_Brief:_
Both the line containing "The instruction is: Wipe" and the line containing "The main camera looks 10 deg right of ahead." are to be reproduced exactly, along with every line between them, and nothing more.

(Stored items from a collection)
▶
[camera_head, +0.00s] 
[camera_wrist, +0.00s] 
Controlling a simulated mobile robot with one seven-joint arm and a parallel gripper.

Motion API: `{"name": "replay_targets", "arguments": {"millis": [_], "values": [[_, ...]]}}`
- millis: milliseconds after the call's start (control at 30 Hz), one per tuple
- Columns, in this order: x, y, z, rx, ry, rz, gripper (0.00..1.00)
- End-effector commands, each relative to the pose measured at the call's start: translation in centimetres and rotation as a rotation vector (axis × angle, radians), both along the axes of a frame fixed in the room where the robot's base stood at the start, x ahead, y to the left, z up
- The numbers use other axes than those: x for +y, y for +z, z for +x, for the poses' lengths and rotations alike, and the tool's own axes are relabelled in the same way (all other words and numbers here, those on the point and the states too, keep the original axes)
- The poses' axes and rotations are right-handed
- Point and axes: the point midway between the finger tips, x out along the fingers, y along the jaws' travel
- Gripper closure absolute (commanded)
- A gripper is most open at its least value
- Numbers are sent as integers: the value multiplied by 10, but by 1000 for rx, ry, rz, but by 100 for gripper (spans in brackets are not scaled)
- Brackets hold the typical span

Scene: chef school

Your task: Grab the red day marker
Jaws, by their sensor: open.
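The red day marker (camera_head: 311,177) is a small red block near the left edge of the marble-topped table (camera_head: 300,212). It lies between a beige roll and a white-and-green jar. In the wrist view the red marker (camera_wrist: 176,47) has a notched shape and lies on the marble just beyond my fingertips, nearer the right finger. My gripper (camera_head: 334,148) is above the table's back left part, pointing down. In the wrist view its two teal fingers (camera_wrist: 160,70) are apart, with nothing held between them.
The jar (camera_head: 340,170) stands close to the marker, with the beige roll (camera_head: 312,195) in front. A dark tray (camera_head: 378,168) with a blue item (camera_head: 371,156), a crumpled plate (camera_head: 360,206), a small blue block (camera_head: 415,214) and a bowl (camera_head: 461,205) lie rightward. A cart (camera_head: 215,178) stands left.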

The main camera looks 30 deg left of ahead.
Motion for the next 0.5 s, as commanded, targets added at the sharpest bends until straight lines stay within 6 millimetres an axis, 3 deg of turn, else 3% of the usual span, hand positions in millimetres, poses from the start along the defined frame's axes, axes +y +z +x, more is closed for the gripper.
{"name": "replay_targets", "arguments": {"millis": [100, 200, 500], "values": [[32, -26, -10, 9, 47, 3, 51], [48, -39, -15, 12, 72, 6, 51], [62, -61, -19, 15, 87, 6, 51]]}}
◀
▶
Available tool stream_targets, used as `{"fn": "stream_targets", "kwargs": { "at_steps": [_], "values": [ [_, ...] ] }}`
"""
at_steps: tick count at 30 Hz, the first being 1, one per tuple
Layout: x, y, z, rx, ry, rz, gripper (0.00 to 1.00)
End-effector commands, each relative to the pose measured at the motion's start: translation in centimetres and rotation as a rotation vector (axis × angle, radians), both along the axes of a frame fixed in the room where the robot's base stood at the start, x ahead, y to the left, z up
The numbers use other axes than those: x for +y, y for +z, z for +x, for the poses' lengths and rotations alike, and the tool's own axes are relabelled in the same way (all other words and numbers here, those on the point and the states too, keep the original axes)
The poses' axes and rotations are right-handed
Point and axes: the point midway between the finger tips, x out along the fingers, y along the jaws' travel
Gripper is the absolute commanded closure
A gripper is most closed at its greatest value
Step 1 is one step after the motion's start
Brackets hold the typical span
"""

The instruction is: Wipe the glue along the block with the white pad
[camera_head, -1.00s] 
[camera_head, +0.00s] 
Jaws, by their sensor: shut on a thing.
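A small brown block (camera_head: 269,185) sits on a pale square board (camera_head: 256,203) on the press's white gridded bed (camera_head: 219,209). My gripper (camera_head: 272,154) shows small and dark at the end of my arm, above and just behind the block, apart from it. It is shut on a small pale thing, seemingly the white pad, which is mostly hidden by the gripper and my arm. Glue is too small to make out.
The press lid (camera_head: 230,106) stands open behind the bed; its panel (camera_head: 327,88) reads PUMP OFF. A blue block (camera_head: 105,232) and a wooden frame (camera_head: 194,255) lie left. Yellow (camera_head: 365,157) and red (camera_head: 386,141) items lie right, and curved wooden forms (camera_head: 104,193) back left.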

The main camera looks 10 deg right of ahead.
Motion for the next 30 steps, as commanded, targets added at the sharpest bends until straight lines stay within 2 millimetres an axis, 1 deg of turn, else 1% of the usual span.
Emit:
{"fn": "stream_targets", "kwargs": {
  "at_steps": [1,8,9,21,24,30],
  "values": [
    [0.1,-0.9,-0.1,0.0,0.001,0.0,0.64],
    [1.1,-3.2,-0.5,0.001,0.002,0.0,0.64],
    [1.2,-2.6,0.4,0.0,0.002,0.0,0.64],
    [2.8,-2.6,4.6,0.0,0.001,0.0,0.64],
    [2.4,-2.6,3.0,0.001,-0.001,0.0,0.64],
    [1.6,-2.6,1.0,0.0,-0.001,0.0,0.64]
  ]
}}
◀
_Reply to the task:_
The instruction is: Wipe the glue along the block with the white pad
[camera_head, -1.00s] 
[camera_head, +0.00s] 
Jaws, by their sensor: shut on a thing.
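A small brown block (camera_head: 269,185) sits on a pale square board (camera_head: 256,203) on the press's white gridded bed (camera_head: 219,209). My gripper (camera_head: 272,154) shows small and dark at the end of my arm, above and just behind the block, apart from it. It is shut on a small pale thing, seemingly the white pad, which is mostly hidden by the gripper and my arm. Glue is too small to make out.
The press lid (camera_head: 230,106) stands open behind the bed; its panel (camera_head: 327,88) reads PUMP OFF. A blue block (camera_head: 105,232) and a wooden frame (camera_head: 194,255) lie left. Yellow (camera_head: 365,157) and red (camera_head: 386,141) items lie right, and curved wooden forms (camera_head: 104,193) back left.

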The main camera looks 10 deg right of ahead.

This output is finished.